The tree removal is built into a project that has been developing for several years: realigning the intersection of North and Chelmsford Roads, and adding a sidewalk on the east side of North and Chelmsford Roads between Sweetwater Avenue and Isabella Lane.
“We all struggle with these tradeoffs. We recognize that everyone who has been involved all along has been looking for ways to minimize the loss of trees,” said Select Board Chair Margot Fleischman. “But ultimately I don’t want us to miss this opportunity to do this with integrity.”
The project encompasses the removal of 53 public and 80 privately-owned trees. The Department of Public Works and the Bedford Arbor Resources Committee (BARC) have collaborated for the past year to ensure that the project is consistent with the town tree policy, particularly the planting of replacement trees and a monetary deposit into a special fund.
But at a tree warden’s statutory hearing last week, several speakers, some of them BARC members, appealed on behalf of a few of the oldest trees. They say at least two are more than 200 years old. State law provides that if there are objections in writing, the outcome of the hearing rests with the Select Board.
“This is priority for the town,” DPW Director David Manugian said, and a 2022 Select Board goal.
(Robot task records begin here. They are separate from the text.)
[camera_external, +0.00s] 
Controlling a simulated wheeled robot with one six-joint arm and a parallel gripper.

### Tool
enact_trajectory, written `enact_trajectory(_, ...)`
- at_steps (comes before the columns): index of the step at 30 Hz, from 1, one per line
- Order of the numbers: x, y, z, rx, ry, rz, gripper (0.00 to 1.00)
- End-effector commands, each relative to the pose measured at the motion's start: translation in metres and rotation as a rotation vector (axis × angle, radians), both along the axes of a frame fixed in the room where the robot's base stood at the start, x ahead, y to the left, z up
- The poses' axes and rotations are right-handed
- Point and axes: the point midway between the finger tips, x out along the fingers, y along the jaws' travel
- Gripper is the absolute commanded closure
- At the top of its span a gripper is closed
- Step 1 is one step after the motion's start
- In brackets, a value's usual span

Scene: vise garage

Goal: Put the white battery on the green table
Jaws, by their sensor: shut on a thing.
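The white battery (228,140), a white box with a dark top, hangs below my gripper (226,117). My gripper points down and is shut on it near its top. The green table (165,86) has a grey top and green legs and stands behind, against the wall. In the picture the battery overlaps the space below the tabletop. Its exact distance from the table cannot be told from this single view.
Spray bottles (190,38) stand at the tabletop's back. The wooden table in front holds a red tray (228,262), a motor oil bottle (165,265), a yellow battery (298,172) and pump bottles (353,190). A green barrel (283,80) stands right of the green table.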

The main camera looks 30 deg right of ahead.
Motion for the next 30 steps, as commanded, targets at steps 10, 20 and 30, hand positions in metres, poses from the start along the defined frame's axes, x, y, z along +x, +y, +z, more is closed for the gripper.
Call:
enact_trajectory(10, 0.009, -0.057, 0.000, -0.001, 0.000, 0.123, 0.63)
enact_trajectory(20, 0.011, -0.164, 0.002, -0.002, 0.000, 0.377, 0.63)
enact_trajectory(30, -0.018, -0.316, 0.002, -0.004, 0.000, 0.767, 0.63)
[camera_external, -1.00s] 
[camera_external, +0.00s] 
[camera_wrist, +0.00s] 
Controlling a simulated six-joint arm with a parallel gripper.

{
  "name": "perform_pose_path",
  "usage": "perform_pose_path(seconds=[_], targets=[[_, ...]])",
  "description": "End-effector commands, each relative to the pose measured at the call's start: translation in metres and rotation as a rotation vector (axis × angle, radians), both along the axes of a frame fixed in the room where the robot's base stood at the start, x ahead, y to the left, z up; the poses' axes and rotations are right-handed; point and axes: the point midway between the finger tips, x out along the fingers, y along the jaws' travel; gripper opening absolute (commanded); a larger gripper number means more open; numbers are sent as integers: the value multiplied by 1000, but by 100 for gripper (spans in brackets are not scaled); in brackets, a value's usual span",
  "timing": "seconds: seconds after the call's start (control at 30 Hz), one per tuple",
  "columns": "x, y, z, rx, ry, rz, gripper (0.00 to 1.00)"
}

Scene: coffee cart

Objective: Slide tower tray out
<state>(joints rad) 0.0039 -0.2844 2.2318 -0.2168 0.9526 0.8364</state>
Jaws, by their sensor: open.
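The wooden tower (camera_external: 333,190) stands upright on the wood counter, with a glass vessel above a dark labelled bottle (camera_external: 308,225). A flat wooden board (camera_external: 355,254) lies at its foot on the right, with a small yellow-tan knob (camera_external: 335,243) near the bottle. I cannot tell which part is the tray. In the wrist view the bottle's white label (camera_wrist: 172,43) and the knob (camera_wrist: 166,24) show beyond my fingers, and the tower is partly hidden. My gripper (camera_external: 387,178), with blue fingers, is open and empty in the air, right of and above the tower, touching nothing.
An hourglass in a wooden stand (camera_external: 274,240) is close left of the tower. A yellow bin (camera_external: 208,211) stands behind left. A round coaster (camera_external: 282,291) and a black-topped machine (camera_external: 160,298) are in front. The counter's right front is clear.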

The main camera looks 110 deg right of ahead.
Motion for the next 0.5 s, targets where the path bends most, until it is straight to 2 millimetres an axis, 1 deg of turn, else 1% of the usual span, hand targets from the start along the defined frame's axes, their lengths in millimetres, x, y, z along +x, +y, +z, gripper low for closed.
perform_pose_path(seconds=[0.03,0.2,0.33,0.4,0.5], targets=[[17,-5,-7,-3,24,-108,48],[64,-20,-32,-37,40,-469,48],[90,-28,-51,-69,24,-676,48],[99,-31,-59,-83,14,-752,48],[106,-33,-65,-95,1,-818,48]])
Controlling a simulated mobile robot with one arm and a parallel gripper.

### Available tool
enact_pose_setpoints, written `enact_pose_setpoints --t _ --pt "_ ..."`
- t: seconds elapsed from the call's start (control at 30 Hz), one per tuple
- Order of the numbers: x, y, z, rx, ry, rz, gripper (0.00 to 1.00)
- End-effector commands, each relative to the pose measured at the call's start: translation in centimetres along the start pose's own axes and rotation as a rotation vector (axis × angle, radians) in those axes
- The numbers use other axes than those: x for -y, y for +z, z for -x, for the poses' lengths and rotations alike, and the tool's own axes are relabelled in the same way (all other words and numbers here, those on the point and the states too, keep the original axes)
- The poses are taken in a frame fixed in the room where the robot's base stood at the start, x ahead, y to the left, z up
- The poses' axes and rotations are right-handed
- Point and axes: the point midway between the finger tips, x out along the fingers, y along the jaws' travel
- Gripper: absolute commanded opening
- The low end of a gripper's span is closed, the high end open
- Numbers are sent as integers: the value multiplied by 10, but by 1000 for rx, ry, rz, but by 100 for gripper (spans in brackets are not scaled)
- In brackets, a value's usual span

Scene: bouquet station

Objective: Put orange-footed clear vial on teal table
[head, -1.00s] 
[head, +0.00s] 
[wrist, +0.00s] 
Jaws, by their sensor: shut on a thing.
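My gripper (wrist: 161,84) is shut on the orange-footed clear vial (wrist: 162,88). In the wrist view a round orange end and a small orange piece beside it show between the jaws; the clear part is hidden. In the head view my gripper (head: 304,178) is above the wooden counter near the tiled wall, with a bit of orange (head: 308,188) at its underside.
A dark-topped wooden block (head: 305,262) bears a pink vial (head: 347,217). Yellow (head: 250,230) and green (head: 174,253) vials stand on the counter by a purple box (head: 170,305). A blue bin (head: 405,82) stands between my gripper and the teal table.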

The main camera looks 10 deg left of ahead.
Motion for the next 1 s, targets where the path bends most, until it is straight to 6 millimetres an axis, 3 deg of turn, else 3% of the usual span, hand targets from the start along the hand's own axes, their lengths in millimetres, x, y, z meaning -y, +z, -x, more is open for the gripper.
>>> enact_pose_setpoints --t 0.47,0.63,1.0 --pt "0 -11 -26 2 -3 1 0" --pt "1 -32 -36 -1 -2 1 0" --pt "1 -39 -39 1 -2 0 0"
Final design was chosen a year-and-a-half ago, he said, and BARC has been part of the process for about a year. “We are trying to balance the concerns of individuals as well as the overall interests of the town.”
One of the trees – an oak outside of 421 North Road – “we are going to do everything in our power to save, said Manugian, noting that talks are continuing with the property owner about a meandering sidewalk that could circumvent the tree via an easement.
But he added that there are no prospects for similar arrangements that could salvage up to five additional trees that were of particular interest because of their size and age.
Still, noted Town Manager Sarah Stanton, the final determination will be made when town officials inspect the site with the contractor several months from now. “We walk the length of the project with the contractor to see if there are any other opportunities,” Manugian said.
Select Board member William Moonan pressed the issue of the sidewalks, asking if they were required. “Sidewalks have been part of the design from the beginning of the project,” Manugian said. Moonan asked if the sidewalk width can vary to accommodate a tree. The design is based on state and federal accessibility codes, the director said, and the intent is to provide “meaningful continuous access” for “a variety of different users.” Eighty percent accessibility might as well be zero for someone in a wheelchair,” he said.
Board member Edward Pierce inquired if the road could be slightly shifted when encountering one of the trees. Manugian said engineers determined that “small adjustments” are being made in some cases, but others are precluded by drainage, pitch, or safety considerations.
“We did the best we could,” Manugian said. “The ones we were able to save have been saved. We work closely with abutters and we try to come up with a plan that is respectful of private property rights while achieving our goals.”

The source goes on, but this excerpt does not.